Entries from a robot dataset
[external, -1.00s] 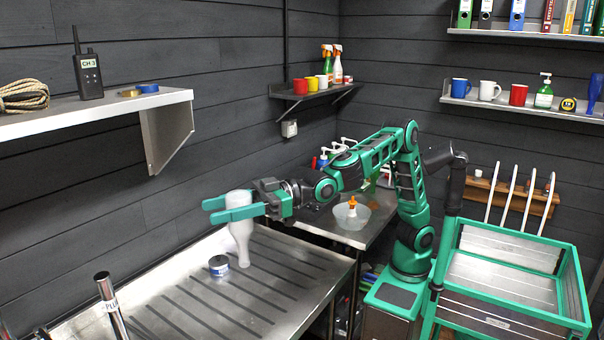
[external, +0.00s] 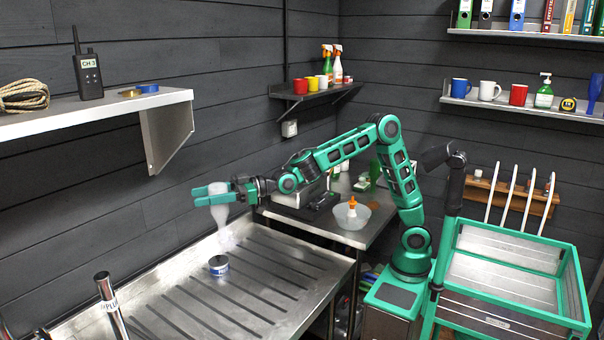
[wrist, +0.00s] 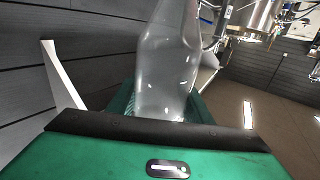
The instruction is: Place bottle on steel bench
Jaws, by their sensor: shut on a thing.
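A translucent whitish bottle (external: 222,228) is held in my gripper (external: 213,195) above the steel bench (external: 300,262). The green fingers are shut around the bottle, which hangs below them with a slight tilt. The bottle also shows in the wrist view (wrist: 165,75), behind the green finger and its black edge. The bench has a grooved metal top. Whether the bottle's lower end touches the bench cannot be told clearly.
A metal tube (external: 108,300) rises at the bench's front left. A shelf (external: 90,115) overhangs at left. The bench's right side is clear.

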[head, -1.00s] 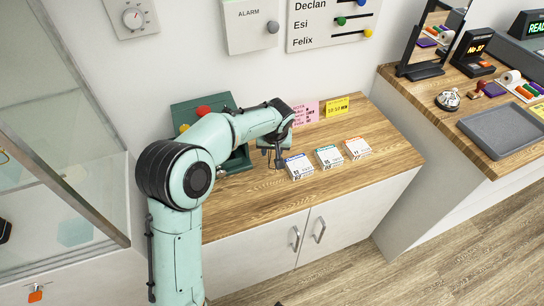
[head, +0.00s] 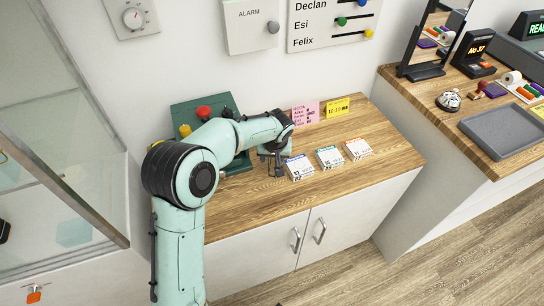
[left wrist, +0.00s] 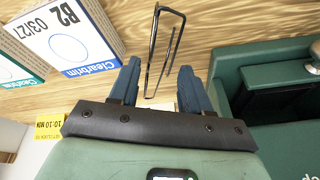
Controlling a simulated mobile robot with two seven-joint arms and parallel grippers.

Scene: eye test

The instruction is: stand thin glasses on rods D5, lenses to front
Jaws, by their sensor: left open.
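A thin dark wire shape, which looks like the thin glasses (left wrist: 152,70), shows in the left wrist view, between and beyond my fingertips. I cannot make out its lenses or which way they face. My left gripper (head: 271,157) is low over the wooden counter, left of the nearest box. In the left wrist view its two blue fingers (left wrist: 155,88) are apart, with the wire shape in the gap; I cannot tell whether they touch it. I cannot make out rods D5. My right gripper is not in view.
Three white boxes, nearest one blue-edged (head: 300,168), stand right of my gripper. A green machine (head: 229,102) with red and yellow knobs is behind my arm. A glass cabinet (head: 60,130) is at left. A grey tray (head: 500,131) lies on the right counter. The wooden counter's front is clear.

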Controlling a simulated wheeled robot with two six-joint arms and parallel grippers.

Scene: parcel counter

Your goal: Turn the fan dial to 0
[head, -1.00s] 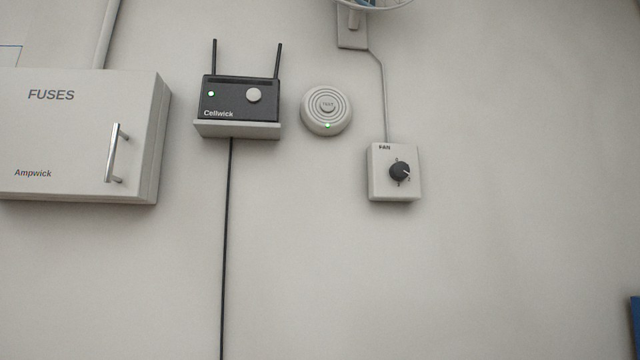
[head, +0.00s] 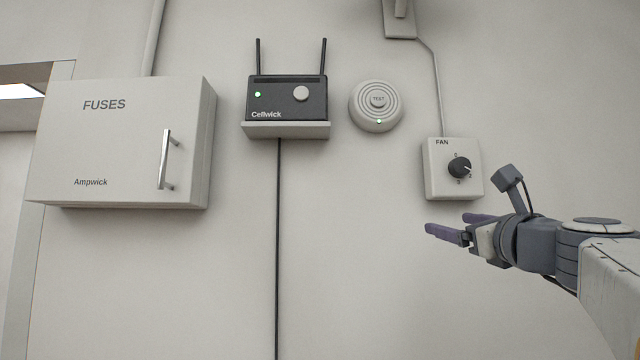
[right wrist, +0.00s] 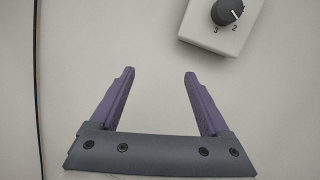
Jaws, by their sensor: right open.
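The fan control box (head: 436,182) is a white box on the wall, marked FAN, at the right of the head view. Its black round dial (head: 459,167) has a light pointer line that points right and slightly down in the head view. In the right wrist view the dial (right wrist: 226,11) is at the top right, partly cut off, with the digits 2 and 3 beside it. My right gripper (head: 452,226) is open and empty, just below the box and apart from it. It also shows in the right wrist view (right wrist: 160,75). My left gripper is not in view.
A grey cable (head: 438,85) runs up from the box. To the left are a round TEST detector (head: 377,106), a black Cellwick router (head: 288,98) on a shelf with a hanging cable, and a fuse cabinet (head: 125,150). The wall below the box is bare.

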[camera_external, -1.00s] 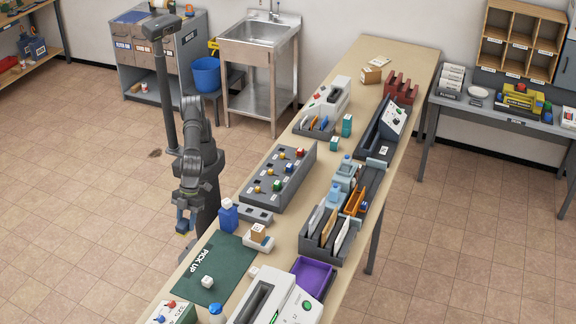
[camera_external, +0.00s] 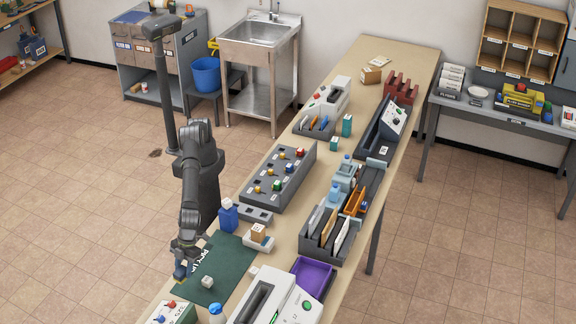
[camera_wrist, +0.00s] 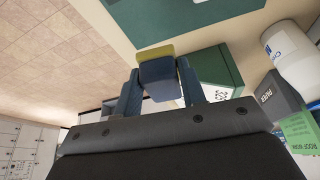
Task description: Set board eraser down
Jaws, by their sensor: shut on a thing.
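My gripper (camera_external: 182,268) is over the left edge of the table beside the green "PICK UP" mat (camera_external: 222,274). In the wrist view my gripper (camera_wrist: 160,82) is shut on the board eraser (camera_wrist: 159,68), a dark blue block with a yellow-olive strip along its far side. In the external view the eraser is a small blue patch at the fingertips, mostly hidden by my gripper. I cannot tell whether it touches the table. The mat also shows at the top of the wrist view (camera_wrist: 185,14).
Much of the mat is bare.

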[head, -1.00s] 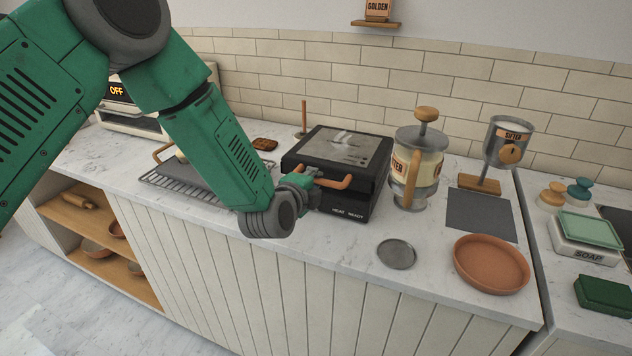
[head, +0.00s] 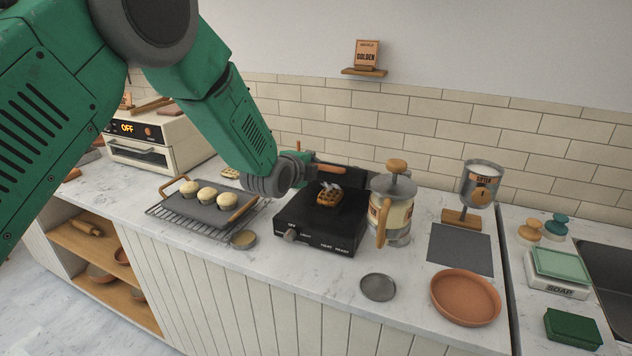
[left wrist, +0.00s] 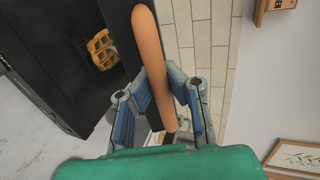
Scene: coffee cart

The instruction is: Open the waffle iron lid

#### SHORT TASK:
Leave the pictures out and reproduce exactly the lines from the top of the listing above through the line with "The instruction is: stand".

#### REPLY:
[external, -1.00s] 
[external, +0.00s] 
[wrist, +0.00s] 
The instruction is: Place bottle on steel bench
Jaws, by their sensor: shut on a thing.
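A translucent whitish bottle (external: 222,228) is held in my gripper (external: 213,195) above the steel bench (external: 300,262). The green fingers are shut around the bottle, which hangs below them with a slight tilt. The bottle also shows in the wrist view (wrist: 165,75), behind the green finger and its black edge. The bench has a grooved metal top. Whether the bottle's lower end touches the bench cannot be told clearly.
A metal tube (external: 108,300) rises at the bench's front left. A shelf (external: 90,115) overhangs at left. The bench's right side is clear.

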[head, -1.00s] 
[head, +0.00s] 
[left wrist, +0.00s] 
Controlling a simulated mobile robot with two seven-joint arms and parallel grippers.

Scene: eye test

The instruction is: stand thin glasses on rods D5, lenses to front

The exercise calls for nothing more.